What needs to be done
Lines containing the string "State" are to be counted; report the number and nothing more.

── Dataset rows

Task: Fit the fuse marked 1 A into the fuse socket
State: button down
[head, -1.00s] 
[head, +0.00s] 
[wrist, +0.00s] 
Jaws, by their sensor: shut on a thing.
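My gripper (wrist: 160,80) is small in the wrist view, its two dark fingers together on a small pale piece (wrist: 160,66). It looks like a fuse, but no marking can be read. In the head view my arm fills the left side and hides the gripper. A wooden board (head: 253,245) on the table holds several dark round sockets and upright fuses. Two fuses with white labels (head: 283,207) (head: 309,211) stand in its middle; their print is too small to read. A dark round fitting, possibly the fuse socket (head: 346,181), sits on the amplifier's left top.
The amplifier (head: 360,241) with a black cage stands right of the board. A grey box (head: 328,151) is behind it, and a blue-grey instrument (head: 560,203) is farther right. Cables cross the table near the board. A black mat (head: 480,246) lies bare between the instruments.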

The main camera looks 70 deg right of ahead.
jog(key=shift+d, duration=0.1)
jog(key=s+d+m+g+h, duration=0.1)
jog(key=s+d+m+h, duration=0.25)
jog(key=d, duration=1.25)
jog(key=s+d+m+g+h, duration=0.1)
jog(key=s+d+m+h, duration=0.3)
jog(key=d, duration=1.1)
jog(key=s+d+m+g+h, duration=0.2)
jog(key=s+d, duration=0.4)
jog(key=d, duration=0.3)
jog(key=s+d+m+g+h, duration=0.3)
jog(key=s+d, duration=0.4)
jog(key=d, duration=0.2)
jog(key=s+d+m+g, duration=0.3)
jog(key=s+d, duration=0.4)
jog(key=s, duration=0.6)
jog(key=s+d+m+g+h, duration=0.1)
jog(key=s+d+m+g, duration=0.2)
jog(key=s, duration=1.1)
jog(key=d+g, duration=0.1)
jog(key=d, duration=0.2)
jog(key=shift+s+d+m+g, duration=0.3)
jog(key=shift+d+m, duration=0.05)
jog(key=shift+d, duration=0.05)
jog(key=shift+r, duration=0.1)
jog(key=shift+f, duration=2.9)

────
── Dataset rows

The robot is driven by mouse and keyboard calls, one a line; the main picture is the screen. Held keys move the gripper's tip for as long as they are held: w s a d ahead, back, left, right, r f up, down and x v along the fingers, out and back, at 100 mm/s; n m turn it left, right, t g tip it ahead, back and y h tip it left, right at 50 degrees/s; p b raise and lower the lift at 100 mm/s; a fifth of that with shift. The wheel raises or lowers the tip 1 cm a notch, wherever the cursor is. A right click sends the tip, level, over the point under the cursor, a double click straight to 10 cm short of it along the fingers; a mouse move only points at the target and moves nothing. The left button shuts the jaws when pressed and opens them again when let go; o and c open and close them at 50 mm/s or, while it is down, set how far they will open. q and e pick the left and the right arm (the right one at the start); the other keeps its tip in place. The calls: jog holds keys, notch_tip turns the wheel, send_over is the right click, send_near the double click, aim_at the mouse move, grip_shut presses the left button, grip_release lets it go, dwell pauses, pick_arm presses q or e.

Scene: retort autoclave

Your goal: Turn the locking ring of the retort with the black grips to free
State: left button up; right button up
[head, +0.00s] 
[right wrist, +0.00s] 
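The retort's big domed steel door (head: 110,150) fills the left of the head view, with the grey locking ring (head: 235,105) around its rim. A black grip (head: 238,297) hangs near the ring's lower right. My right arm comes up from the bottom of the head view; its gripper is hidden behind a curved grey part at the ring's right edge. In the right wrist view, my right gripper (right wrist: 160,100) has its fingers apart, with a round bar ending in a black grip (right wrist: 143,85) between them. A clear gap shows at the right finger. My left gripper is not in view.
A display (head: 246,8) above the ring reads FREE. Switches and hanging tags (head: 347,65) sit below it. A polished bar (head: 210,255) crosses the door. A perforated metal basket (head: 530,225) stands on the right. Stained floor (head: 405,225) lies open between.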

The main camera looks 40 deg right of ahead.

────

Answer in full
2